We’ve been super-happy with the growth we’ve had at $7.99. So, instead of thinking about that, we’re thinking about getting more content, making the streaming better and making the user interface better. We have no plans to change. I think, if you look especially at free services like Google and Facebook, you see that the combination of low prices—or, in their case, free and ad-supported—and very high volumes has had the biggest impact. When you grow up, as I have, in the shadow of Steve Jobs, Bill Gates and others, success is defined as the total global transformation of a market. To achieve that, you need low prices and an attractive offering. It’s about trying to make a positive impact on a big scale.

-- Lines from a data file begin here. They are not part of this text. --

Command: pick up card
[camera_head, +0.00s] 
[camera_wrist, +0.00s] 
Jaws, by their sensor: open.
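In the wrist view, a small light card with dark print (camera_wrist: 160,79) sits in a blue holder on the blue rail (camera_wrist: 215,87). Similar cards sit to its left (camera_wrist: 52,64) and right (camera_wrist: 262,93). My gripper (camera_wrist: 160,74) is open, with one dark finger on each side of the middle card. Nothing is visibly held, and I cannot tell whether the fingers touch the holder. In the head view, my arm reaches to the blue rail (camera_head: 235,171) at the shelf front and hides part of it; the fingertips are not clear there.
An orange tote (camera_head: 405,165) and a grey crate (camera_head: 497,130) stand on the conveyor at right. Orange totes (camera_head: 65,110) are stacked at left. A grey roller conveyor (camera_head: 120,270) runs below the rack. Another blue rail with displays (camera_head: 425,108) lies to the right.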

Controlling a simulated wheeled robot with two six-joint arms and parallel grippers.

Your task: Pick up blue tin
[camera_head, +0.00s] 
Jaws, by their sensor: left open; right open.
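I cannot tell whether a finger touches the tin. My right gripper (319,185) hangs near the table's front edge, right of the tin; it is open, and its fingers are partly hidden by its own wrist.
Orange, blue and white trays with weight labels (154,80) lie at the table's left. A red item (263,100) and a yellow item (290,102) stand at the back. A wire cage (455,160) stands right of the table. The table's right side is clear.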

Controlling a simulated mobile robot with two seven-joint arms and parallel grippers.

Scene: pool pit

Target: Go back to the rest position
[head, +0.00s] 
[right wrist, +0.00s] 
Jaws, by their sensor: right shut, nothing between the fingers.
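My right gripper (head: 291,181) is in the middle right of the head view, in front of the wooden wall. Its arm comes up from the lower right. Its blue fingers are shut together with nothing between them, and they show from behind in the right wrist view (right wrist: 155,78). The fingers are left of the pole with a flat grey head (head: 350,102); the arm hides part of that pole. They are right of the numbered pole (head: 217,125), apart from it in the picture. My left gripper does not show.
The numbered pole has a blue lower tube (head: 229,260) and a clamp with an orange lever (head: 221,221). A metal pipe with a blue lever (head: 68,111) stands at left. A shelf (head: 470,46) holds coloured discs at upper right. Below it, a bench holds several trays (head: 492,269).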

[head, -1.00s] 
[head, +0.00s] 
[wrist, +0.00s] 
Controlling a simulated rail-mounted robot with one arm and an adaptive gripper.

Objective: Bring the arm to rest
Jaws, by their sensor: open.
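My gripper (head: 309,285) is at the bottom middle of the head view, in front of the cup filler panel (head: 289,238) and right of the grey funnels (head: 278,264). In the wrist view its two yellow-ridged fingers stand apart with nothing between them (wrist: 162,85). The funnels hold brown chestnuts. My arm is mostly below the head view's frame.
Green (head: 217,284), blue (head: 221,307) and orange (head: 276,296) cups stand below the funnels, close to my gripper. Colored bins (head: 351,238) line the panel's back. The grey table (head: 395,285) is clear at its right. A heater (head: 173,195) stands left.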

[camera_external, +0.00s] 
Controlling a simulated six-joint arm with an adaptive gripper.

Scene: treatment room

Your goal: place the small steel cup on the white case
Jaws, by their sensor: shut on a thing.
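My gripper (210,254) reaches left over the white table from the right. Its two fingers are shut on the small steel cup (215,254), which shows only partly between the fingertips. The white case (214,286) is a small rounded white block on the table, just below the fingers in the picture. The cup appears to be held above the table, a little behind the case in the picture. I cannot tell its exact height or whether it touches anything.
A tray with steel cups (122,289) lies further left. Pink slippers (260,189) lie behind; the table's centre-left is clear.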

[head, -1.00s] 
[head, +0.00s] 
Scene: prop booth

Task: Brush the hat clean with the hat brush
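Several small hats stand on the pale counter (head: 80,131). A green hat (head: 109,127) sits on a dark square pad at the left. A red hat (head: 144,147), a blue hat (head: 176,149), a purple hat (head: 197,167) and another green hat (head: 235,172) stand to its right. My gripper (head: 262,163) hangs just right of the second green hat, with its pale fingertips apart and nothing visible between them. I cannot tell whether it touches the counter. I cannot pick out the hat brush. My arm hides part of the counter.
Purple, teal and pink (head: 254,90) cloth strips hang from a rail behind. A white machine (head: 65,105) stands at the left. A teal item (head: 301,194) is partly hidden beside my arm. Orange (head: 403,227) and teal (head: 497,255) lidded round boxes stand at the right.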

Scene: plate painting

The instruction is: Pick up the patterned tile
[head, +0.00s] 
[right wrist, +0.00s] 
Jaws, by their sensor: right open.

Is the ambition to be a disruptive company, so that everyone will eventually be watching Netflix and no one will watch cable and satellite? What’s the long-term goal?
We can’t replace cable. They have sports and news and lots of other content and categories that we don’t have. We’re just not an effective replacement. But we can be a place where people choose to spend most of their time. When you sit down on the sofa, do you pick up your cable remote, or do you pick up your iPad?
In your most recent letter to shareholders, you took the unusual step of suggesting Netflix’s shares may be overvalued. You don’t see a lot of CEOs doing that. Why did you weigh in?
When you look at the market, with the S&P at a record high and Netflix, in particular, being the fastest riser this year in the whole S&P 500, that indicates to us that shareholders are piling into the stock, because they are momentum investors. They just buy the stock because it’s going up not because they follow the economics of the company. Our worry is that too many momentum shareholders will lead to a big run up and a correction down the road.
I’m not sure your words had much impact, judging by the stock price.
No, they didn’t seem to. On the other hand, when your stock is down and you say it’s undervalued, that doesn’t work well, either.